私はいくつかの作品を作り、どの作品にするか決めましたが、手縫いのため制限時間内では完成できないので、前もって型紙を写し布を裁断した材料セットを用意することになりました。本来なら、材料セットも私が用意すべきなのですが、日頃からお世話になっている当館ちりめん細工スタッフの奥平さんにお願いし、数日間かけて「桃袋」と「梅の琴爪入れ」のセットを用意していただきました。

先月9日、館長と私は地元の高校へ行きました。

高校生に話をする館長

先ず、館長が伝統手芸である「ちりめん細工」について解説し、当館が約30年以上にわたり復興活動に取り組んできたことを伝えました。2018年1月に開催した「ちりめん細工の今昔」展(たばこと塩の博物館[東京])のリーフレットをテキストに話をし、江戸時代や明治・大正時代のちりめん細工の話や、当館の平成時代のちりめん細工の取り組みでは季節感あふれる作品を紹介し、生徒に興味や関心をもってもらいました。

実習では、7名の高校生が「桃袋」を制作し、15名の高校生が「梅の琴爪入れ」に取り組んでくれました。「桃袋」は1日のみでしたが、「梅の琴爪入れ」は数日間に分けて、宿題もこなしていただきながらの実習になりました。両方の実習に参加してくれた生徒は、仕上げた「桃袋」を持参し見せてくれました。内容を理解して、コツをつかんで、作品を完成されて、「梅の琴爪入れ」もきれいに仕上げられていました。基礎技術を盛り込んだ作品ですので、別の作品作りにも応用し、この体験を活かしてほしいと願っています。

先日、このプログラムを実施された担当教員の先生からお礼のメールが届き、「伝統的な手芸の技術を学んだ」「郷土を愛する気持ちが高まった」「本物の良さを知ろうとする気持ちが芽生えた」など嬉しいメッセージとともに写真を送ってくださいましたので、紹介いたします。

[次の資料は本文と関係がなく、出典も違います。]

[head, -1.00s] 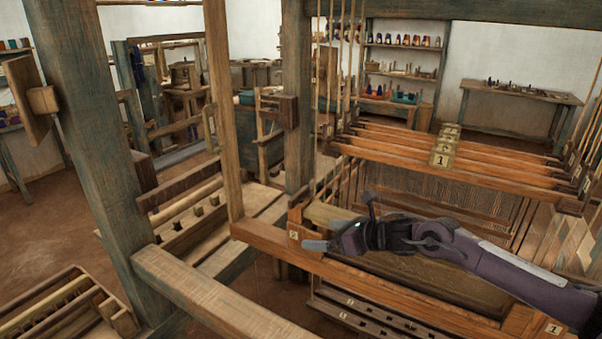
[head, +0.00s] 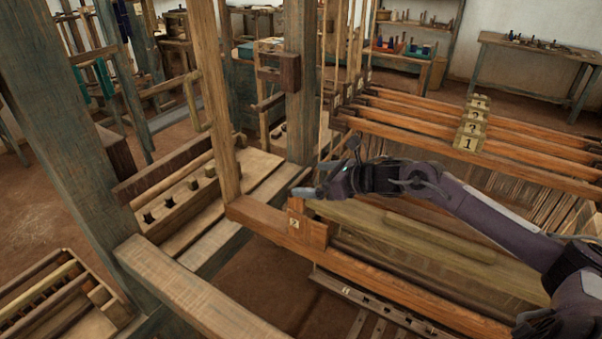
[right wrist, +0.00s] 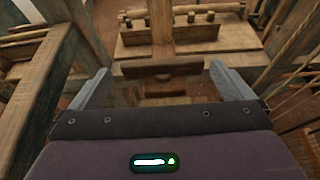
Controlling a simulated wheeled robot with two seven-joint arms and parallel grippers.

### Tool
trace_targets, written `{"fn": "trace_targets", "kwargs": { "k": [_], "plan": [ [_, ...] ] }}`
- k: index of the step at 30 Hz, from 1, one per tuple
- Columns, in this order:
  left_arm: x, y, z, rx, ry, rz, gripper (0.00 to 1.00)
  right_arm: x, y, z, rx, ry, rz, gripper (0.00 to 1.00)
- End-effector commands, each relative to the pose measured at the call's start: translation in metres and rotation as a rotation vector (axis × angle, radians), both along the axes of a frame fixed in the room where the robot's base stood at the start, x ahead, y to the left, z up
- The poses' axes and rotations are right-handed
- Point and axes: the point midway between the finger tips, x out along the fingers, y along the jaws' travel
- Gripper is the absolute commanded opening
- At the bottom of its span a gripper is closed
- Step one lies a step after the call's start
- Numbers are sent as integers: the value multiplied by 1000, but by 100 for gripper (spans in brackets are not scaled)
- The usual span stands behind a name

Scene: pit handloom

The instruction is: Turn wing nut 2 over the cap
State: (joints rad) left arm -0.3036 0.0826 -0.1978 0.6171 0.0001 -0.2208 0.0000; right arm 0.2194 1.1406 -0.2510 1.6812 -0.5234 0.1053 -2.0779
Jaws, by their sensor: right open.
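A small tag reading 2 (head: 294,223) is on the wooden block at the left end of the front beam (head: 370,270). My right gripper (head: 305,192) is just above this block in the head view, with its fingers pointing left. In the right wrist view its two fingers (right wrist: 163,84) are wide apart. A dark brown wooden piece (right wrist: 160,69) shows between and beyond the fingertips; I cannot tell whether it is wing nut 2 or the cap, or whether anything touches it. No wing nut is clear in the head view. My left gripper is not in view.
An upright post (head: 213,100) stands close left of the gripper, and a thicker one (head: 299,80) behind. Shafts with numbered tags (head: 468,143) lie to the right. A bench with pegs (head: 172,207) is at the left.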

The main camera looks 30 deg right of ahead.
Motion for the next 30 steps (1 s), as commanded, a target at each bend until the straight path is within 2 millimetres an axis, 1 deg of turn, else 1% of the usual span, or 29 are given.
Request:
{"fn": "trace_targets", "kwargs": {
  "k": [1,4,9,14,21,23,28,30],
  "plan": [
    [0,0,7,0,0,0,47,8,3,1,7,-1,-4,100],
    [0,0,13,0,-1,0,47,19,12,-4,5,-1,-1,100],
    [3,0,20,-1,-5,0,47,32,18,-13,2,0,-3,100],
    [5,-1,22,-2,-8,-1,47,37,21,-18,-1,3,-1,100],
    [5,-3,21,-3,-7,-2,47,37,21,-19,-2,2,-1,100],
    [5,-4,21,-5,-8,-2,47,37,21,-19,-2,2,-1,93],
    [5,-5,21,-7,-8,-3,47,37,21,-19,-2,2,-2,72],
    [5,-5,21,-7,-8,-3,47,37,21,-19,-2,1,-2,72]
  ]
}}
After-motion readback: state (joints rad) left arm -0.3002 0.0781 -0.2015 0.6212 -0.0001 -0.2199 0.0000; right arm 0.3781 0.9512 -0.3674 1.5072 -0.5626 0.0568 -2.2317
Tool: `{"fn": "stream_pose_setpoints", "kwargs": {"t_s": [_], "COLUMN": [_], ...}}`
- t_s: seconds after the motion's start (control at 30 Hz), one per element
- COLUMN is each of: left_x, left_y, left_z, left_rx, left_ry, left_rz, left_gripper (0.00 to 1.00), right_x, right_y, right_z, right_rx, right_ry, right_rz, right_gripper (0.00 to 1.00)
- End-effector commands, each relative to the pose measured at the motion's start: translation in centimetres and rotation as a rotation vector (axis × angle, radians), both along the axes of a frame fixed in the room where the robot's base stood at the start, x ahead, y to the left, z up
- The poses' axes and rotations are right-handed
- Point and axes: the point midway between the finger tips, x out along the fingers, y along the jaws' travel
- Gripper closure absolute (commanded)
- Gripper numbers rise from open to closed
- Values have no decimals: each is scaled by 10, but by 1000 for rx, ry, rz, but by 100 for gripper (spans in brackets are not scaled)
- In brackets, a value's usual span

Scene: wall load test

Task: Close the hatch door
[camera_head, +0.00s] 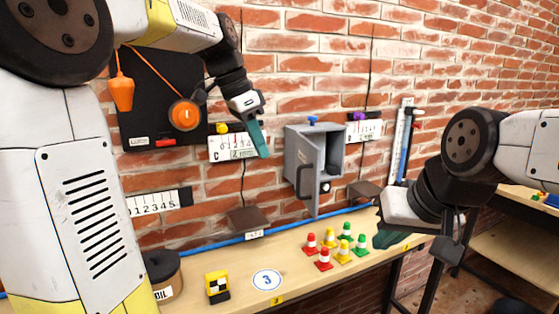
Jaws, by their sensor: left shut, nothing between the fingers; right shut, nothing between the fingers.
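The hatch is a grey metal box (330,150) fixed to the brick wall. Its hatch door (303,168) is hinged open and swung out toward me, with a dark handle (304,182) on its face. The box interior shows to the right of the door. My left gripper (261,140) is shut and empty, with teal fingers, to the left of the box and apart from the door. My right gripper (384,238) is shut and empty, low at the right above the table edge, below and right of the box.
Several small red, yellow and green cones (335,246) stand on the wooden table (300,276) below the box. A blue pipe (205,249) runs along the wall. A black panel (150,110) with an orange reel hangs left. A dark container (162,272) stands at the left.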

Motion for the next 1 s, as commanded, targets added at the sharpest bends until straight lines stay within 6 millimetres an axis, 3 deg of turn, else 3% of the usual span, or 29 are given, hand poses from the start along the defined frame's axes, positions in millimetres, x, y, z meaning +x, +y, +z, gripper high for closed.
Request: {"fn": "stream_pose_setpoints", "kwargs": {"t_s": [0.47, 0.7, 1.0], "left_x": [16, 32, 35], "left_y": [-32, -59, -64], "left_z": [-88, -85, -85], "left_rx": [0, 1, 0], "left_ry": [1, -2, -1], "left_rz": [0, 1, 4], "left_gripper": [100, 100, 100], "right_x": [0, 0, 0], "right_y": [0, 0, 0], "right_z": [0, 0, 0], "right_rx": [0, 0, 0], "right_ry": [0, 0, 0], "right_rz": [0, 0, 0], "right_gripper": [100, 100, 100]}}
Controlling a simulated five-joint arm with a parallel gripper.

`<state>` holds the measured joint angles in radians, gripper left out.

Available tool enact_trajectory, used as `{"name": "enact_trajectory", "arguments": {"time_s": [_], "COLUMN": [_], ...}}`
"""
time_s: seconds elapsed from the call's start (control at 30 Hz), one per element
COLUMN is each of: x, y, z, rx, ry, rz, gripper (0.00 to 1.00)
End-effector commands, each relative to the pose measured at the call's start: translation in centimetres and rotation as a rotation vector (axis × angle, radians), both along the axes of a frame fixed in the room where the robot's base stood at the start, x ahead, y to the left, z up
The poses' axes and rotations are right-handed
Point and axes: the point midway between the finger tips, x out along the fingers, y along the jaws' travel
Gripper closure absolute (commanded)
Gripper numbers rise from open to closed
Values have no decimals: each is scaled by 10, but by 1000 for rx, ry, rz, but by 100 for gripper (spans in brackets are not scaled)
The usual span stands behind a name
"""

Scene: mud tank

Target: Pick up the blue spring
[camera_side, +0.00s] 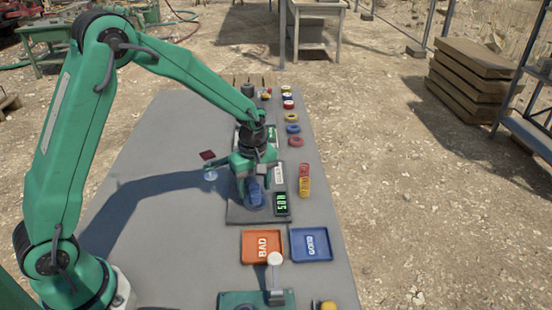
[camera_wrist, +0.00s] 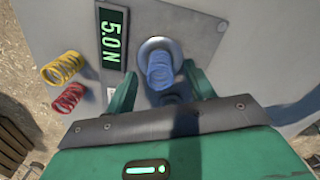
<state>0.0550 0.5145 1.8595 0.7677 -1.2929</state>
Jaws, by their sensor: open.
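The blue spring (camera_wrist: 159,72) stands on a round metal seat of the grey test plate (camera_wrist: 205,25). In the side view the blue spring (camera_side: 254,194) shows below my gripper (camera_side: 252,182). In the wrist view my gripper (camera_wrist: 158,88) is open, with one green finger on each side of the spring. The fingers look apart from the spring, with a gap on both sides. The spring's lower coils and its seat are partly hidden by my gripper in the side view.
A display (camera_wrist: 112,40) reading 5.0 N sits beside the spring. An orange BAD tray (camera_side: 246,258) and a blue tray (camera_side: 325,257) stand at the front. Several coloured rings line the table's right side.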

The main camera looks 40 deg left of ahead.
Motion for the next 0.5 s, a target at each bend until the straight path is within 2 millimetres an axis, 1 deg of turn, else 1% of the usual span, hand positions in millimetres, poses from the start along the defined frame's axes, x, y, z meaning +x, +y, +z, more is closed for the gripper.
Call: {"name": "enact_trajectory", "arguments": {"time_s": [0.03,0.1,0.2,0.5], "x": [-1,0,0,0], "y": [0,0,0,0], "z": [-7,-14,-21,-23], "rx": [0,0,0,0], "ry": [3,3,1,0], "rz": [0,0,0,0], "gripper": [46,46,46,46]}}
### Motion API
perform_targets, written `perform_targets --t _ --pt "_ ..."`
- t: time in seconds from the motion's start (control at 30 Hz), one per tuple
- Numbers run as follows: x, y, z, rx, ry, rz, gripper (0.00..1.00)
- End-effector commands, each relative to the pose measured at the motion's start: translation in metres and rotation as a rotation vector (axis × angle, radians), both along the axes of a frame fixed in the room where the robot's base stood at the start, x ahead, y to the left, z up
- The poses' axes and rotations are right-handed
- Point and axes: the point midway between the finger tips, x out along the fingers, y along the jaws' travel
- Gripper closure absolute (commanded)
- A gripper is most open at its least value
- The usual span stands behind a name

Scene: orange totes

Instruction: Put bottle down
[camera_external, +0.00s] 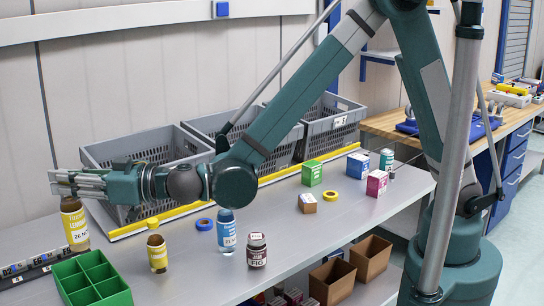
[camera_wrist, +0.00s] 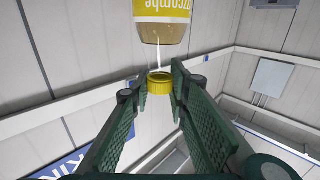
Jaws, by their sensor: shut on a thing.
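The held bottle (camera_external: 75,225) is brown with a yellow label and hangs below my gripper (camera_external: 65,184) at the left of the external view. It is close to upright, with a slight tilt. My gripper lies level and is shut on its top. In the wrist view the yellow cap (camera_wrist: 160,83) sits between the fingertips of my gripper (camera_wrist: 159,84), and the yellow-labelled body (camera_wrist: 161,12) shows beyond it. Whether the bottle's base touches anything below is not clear.
A green divided box (camera_external: 120,299) stands below the bottle. A smaller yellow-labelled bottle (camera_external: 157,252), a blue bottle (camera_external: 227,236) and a dark jar (camera_external: 257,252) stand to the right. Grey crates (camera_external: 185,148) line the back behind a yellow rail (camera_external: 150,222). The table (camera_external: 310,232) has free room centrally.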

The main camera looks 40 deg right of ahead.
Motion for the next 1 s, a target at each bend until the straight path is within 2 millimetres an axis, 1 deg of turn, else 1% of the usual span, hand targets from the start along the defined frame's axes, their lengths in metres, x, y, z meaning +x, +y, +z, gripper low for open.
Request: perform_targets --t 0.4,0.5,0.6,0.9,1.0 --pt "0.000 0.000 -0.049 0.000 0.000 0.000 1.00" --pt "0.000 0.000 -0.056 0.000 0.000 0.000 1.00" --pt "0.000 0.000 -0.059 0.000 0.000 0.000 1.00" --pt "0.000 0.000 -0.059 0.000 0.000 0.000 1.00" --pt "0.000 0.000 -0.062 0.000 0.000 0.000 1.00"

当館がちりめん細工の普及に取り組んだ三十数年前頃は、「ちりめん細工」という言葉もなく、欧米から入ってきたパッチワーク(布を合わせてデザインする)が主流で、巷に溢れて人気でした。日本にも江戸時代から伝承されてきた「裁縫お細工物」(ちりめん細工)があり、四季折々に「花」「動物」「人形」「袋物」を制作してきたことや、当館の展示活動を紹介しましたが、これまでの伝統文化復興活動を高校生に紹介できたことは大きな喜びです。
数日間の授業でしたが、担当教員の先生や生徒と共に活動し、学校現場を知り、貴重な経験をさせていただきました。特に、生徒への接し方や指導方法を次回は改善したいと考えています。


そして、生徒の育成や当館との交流、技術の伝承などを継承し発展させるために、今後も研鑽し、ちりめん細工普及活動に協力できたらと思っています。
最後になりましたが、今回の取り組みは、博物館スタッフの協力なしでは成し得なかったことを実感し、私を支えてくださった皆様に心からお礼を申し上げます。